*AIM*.
Pick out the lines containing "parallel".

Records from a data collection
################
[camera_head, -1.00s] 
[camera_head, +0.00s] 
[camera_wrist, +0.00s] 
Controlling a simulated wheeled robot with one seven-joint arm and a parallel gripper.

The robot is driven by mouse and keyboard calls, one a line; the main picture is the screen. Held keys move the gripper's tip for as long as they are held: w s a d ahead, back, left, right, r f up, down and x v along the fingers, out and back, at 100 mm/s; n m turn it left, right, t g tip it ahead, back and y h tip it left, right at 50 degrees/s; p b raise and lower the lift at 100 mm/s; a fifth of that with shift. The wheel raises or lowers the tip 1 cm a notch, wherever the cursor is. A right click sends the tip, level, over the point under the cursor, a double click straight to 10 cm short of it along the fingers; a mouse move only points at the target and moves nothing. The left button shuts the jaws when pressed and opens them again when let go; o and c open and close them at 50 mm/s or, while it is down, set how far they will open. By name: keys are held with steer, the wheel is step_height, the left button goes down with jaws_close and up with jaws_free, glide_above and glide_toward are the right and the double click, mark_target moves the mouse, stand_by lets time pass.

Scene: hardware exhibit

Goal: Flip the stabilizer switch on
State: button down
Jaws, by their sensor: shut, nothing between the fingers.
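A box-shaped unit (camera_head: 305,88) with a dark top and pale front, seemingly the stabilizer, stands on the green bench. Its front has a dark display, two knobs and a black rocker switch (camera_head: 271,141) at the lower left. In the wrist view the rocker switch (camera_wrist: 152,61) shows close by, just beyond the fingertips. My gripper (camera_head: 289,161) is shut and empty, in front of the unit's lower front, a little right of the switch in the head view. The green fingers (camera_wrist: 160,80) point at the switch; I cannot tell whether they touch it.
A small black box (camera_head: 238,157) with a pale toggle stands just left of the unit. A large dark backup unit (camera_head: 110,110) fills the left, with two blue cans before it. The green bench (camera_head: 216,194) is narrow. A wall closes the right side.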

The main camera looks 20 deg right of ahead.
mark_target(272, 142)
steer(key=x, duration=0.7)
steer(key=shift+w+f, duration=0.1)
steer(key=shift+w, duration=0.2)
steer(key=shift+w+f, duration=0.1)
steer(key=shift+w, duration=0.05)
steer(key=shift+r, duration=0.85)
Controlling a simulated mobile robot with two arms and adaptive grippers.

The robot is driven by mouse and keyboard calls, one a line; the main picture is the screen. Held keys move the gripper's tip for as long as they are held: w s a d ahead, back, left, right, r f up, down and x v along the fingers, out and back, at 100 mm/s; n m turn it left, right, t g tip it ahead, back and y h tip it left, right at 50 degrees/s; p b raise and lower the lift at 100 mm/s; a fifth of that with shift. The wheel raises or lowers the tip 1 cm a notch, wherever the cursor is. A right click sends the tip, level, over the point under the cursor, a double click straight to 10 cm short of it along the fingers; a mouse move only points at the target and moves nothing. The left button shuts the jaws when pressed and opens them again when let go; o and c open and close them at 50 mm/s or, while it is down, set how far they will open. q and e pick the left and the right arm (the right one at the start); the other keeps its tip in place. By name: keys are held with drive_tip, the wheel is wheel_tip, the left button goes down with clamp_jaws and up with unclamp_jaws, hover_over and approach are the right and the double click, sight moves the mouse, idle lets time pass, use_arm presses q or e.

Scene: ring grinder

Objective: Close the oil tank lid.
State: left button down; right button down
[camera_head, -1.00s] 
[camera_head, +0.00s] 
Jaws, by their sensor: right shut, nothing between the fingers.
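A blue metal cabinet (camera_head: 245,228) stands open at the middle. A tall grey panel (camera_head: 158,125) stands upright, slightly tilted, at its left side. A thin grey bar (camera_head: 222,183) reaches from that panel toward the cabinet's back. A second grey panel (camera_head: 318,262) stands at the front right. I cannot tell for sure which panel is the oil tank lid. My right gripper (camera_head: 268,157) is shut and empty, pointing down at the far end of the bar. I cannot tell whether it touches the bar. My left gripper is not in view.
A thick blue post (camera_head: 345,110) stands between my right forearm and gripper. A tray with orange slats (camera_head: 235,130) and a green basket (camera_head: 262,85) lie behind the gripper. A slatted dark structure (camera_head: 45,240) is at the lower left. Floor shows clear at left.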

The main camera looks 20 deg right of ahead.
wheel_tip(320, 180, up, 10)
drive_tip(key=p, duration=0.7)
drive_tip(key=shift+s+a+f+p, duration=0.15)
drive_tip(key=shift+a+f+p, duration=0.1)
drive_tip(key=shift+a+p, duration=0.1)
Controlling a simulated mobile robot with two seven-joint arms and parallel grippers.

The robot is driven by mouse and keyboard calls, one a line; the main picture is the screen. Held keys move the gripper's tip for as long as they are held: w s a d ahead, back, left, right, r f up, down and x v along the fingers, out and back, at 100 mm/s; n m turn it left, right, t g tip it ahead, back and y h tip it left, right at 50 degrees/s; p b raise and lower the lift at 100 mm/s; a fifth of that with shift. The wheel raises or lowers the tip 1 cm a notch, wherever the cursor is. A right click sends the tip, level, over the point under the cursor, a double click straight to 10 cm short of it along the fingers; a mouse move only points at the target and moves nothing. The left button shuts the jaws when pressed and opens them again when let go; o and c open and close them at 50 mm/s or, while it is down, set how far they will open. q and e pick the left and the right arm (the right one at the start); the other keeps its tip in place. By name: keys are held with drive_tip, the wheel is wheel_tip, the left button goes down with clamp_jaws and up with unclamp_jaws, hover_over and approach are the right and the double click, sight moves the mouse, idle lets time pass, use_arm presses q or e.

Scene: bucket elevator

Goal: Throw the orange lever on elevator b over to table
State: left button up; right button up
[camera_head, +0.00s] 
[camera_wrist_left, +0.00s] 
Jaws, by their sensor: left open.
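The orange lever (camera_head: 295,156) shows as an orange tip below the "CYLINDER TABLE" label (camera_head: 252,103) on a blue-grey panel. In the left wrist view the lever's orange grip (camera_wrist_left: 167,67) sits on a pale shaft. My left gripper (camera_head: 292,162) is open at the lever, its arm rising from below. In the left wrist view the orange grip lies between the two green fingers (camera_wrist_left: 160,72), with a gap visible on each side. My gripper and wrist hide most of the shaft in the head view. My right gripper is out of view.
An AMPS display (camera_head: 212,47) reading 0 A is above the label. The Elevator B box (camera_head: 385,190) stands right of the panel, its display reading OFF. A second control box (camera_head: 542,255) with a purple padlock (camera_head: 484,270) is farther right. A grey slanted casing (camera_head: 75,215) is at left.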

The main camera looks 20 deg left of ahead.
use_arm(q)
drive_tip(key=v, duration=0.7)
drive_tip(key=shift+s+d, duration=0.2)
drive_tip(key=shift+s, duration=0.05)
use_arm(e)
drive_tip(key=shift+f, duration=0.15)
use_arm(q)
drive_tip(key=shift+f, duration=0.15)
################
*TASK ANSWER*.
Controlling a simulated wheeled robot with one seven-joint arm and a parallel gripper.
Controlling a simulated mobile robot with two seven-joint arms and parallel grippers.

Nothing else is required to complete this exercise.